- Task statement:
Locate and copy each line in the data that contains the word "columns".

- Material provided:
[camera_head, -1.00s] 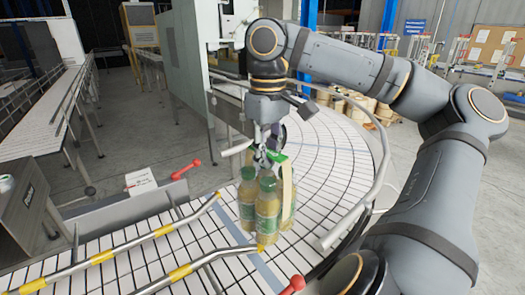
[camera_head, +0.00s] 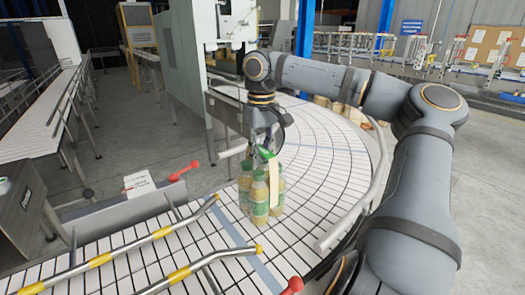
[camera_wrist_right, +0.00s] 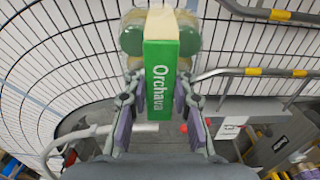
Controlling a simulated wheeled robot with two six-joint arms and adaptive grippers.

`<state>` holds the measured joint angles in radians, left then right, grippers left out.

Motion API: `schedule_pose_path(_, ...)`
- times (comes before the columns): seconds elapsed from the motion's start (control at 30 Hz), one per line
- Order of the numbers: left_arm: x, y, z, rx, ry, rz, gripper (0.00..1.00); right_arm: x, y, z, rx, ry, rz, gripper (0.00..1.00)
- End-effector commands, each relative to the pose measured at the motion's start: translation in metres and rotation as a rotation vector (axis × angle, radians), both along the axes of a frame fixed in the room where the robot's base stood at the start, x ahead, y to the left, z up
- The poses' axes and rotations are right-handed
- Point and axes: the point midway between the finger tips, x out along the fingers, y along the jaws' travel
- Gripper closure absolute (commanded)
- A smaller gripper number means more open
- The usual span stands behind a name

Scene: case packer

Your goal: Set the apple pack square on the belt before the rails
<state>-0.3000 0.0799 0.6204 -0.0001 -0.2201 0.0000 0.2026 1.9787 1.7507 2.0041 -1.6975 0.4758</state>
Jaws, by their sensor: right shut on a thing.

---

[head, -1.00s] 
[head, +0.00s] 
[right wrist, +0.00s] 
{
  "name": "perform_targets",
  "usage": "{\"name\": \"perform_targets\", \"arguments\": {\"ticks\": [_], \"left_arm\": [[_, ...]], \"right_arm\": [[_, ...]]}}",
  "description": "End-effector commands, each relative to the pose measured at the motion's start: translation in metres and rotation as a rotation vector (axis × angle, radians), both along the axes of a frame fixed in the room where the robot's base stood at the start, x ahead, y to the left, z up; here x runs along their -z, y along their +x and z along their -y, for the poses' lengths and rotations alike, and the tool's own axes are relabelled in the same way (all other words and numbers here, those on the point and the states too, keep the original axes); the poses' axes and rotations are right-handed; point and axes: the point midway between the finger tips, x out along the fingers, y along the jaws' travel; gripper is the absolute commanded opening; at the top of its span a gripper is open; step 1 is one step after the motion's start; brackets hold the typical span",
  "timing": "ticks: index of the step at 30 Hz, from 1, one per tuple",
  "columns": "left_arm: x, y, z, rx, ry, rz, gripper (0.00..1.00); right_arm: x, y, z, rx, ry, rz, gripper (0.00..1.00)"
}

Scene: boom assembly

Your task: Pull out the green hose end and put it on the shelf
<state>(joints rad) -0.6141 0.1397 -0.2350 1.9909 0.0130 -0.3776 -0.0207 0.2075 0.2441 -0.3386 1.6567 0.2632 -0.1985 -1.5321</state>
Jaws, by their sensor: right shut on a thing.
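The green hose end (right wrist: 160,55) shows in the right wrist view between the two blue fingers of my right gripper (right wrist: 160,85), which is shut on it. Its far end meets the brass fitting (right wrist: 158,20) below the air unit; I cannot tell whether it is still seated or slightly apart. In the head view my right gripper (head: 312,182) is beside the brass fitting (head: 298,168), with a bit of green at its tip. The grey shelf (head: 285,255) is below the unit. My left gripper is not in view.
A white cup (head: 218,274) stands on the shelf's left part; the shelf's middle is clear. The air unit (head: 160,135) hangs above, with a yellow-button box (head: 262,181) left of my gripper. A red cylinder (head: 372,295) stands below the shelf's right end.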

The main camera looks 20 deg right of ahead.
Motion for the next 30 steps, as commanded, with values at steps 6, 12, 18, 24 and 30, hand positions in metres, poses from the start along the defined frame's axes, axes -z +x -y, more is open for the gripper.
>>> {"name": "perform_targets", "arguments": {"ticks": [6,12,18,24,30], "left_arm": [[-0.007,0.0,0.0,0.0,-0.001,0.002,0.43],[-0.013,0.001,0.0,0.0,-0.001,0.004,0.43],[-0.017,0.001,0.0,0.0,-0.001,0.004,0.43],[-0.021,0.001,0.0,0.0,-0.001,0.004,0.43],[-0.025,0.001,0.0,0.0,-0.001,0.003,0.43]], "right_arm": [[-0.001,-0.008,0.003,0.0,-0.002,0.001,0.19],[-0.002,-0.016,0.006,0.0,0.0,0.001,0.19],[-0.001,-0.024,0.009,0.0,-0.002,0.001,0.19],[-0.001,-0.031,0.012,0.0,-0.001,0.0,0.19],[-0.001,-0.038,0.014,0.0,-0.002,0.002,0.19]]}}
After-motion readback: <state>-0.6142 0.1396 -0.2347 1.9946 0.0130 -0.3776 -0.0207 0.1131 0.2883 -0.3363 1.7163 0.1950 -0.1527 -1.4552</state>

- Solution to this task:
- times (comes before the columns): seconds elapsed from the motion's start (control at 30 Hz), one per line
  "columns": "left_arm: x, y, z, rx, ry, rz, gripper (0.00..1.00); right_arm: x, y, z, rx, ry, rz, gripper (0.00..1.00)"

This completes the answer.